Tom Hiddleston Sizzles as Warrior and Aristocrat!"

The Live re-broadcast of Shakespeare's “Coriolanus,” starring a fiercely powerful Tom Hiddleston (“Betrayal,” “The Avengers,” “The Night Manager”) in the title role, streams for free June 4 at 2 PM ET.

Watch the performance above or on the National Theatre’s YouTube; the video is available until June 11 at noon ET. Running Time: 2 hours 40 mins with a very short interval.

Josie Rourke (“Les Liaisons Dangereuses”) directs the company, which includes Mark Gatiss (“The Madness of George III,” “League of Gentlemen”) as Menenius, Hadley Fraser (“Long Day’s Journey Into Night,” “Young Frankenstein”) as Aufidius, Alfred Enoch (“Tree,” “Harry Potter” film series) as Titus Lartius, and Deborah Findlay (“Allelujah!,” “Top Girls”) as Volumnia.

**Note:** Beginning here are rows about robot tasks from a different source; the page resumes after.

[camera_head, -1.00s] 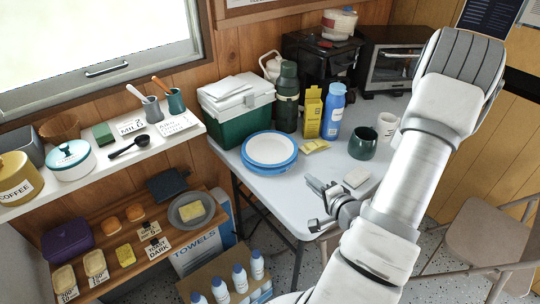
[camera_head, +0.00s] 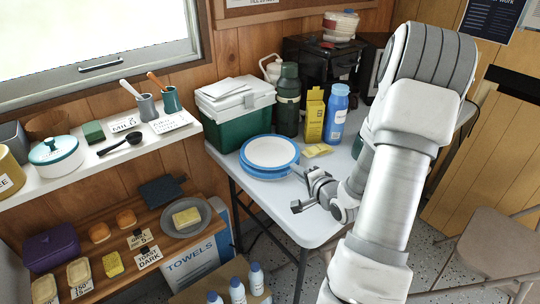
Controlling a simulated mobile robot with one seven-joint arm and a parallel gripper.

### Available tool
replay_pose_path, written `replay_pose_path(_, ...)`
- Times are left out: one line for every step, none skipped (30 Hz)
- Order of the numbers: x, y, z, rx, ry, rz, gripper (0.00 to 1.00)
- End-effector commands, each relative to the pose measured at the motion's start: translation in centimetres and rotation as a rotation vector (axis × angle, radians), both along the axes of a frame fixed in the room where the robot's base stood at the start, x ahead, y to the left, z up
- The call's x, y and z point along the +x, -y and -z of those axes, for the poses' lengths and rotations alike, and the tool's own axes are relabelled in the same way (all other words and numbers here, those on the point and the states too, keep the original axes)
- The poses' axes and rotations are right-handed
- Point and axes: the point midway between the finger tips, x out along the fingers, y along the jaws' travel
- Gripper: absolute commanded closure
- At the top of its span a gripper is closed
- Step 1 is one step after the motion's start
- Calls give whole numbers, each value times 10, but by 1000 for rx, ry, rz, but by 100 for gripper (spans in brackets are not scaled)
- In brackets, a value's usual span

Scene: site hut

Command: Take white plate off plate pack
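The white plate (camera_head: 271,150) lies on top of the plate pack (camera_head: 270,171), whose blue rims show below it. The pack stands on the left part of the white table (camera_head: 305,224). My gripper (camera_head: 298,189) is just in front and to the right of the pack, at about the table's near edge. Its two fingers are spread apart with nothing between them, and it looks apart from the plate.
A green cool box (camera_head: 236,128) stands behind the pack. A green flask (camera_head: 288,101), a yellow box (camera_head: 314,118) and a blue bottle (camera_head: 335,114) stand at the back. A yellow packet (camera_head: 318,150) lies right of the plates. Shelves fill the left side.

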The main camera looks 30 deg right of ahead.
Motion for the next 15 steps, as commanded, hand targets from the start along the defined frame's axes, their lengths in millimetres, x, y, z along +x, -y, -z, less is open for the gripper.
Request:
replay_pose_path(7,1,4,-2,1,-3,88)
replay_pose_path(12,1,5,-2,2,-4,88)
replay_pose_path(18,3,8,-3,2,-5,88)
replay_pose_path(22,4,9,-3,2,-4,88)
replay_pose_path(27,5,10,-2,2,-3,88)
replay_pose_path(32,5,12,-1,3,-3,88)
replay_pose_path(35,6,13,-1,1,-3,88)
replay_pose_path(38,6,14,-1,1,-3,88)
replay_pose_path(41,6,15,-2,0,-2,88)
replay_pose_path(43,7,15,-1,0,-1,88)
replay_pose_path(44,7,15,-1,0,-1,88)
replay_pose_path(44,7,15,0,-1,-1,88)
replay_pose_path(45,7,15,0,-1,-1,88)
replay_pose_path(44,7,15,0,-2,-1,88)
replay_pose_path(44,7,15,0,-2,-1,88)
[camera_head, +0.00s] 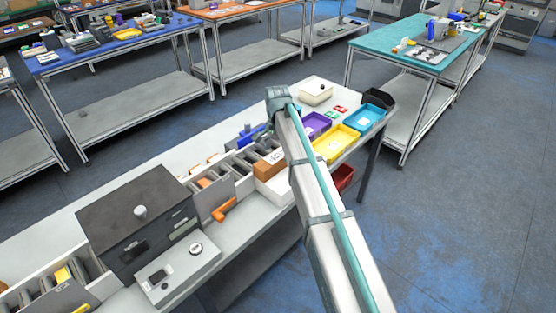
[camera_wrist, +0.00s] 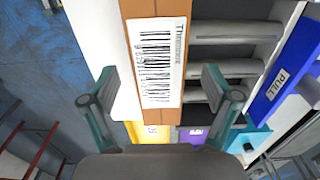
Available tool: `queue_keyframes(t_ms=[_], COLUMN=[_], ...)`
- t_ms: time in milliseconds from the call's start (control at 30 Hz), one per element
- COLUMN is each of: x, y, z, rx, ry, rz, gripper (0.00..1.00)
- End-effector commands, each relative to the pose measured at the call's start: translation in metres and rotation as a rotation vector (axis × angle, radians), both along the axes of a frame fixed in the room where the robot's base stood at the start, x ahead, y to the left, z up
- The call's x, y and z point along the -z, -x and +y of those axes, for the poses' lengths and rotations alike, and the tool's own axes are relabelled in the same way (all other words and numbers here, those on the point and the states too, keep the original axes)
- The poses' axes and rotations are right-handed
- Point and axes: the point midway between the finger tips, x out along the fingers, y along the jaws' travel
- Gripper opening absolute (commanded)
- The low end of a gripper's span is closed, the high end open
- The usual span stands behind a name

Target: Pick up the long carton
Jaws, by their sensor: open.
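The long carton is brown with a white barcode label; in the wrist view the carton (camera_wrist: 146,8) runs down the middle of the picture, label towards the camera. In the head view a brown carton (camera_head: 266,170) stands at the end of the row of grey dividers, beside my arm. My gripper (camera_wrist: 160,82) is open, with one finger to each side of the carton in the wrist view. Gaps show between the fingers and the carton. I cannot tell how far the fingertips reach down its sides. In the head view my gripper cannot be made out behind my arm.
Grey rollers or dividers (camera_wrist: 235,68) lie right of the carton in the wrist view, with a blue PULL panel (camera_wrist: 285,75) beyond. Yellow (camera_head: 336,144), purple (camera_head: 314,122) and blue (camera_head: 364,118) trays stand right of my arm. A dark box (camera_head: 135,205) stands at the left.

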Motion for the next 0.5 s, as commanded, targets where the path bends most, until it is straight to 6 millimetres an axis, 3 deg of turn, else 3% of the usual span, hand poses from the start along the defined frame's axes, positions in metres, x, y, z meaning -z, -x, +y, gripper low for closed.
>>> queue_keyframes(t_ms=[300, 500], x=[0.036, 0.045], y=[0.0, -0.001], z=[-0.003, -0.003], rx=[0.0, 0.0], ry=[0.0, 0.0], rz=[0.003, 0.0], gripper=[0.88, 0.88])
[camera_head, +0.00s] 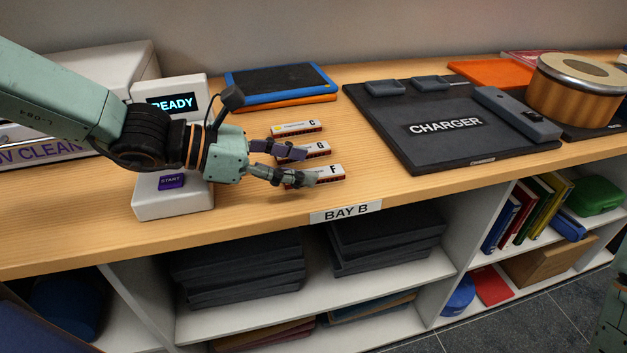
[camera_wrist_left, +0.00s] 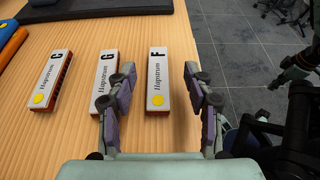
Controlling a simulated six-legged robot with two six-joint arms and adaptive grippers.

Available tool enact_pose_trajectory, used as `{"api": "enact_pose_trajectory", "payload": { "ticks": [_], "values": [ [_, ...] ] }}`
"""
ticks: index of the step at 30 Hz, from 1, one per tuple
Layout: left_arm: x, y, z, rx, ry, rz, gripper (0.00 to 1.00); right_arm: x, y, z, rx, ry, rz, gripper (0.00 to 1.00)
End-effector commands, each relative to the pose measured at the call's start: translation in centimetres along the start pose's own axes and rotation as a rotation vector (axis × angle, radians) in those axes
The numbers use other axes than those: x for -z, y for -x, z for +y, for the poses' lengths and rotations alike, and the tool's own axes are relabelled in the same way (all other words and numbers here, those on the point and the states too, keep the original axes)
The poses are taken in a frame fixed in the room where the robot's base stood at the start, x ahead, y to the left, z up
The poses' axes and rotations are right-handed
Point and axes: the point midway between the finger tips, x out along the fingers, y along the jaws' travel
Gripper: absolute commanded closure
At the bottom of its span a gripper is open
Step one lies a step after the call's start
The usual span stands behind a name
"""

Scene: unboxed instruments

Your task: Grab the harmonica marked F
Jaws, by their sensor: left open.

The ensemble cast includes Rochenda Sandall, Mark Stanley, Dwane Walcott, Peter De Jersey, Elliot Levey, Helen Schlesinger, Birgitte Hjort Sørensen, Jacqueline Boatswain, and Joe Willis.

The creative team includes set and costume designer Lucy Osborne, lighting designer Mark Henderson, sound designer Emma Laxton, video designer Andrzej Goulding, composer Michael Bruce, and fight director Richard Ryan with movement by Jonathan Watkins. The broadcast team is comprised of director for the screen Tim van Someren, technical producer Christopher C. Bretnall, lighting director Bernie Davis, and sound supervisor Conrad Fletcher. Photos are by Johan Persson. Accompanying the production is a score composed by five Boston Symphony Orchestra Tanglewood Fellows.

“Coriolanus” was originally filmed live on stage at the Donmar Warehouse in 2014 by National Theatre Live, and part of “National Theatre at Home” series. Director Rourke also uses the Donmar's intimacy to come up with a fast, witty, intelligent production that exemplifies Tom Hiddleston’s distinctive talents.

Tom Hiddleston’s recent role in The Avengers found him almost at opposite poles with the majority of Marvel’s super mutant heroes. But this most compelling action hero this year is mowing down multitudes and wallowing in carnage, with nothing but a naked sword and a whole lot of testosterone.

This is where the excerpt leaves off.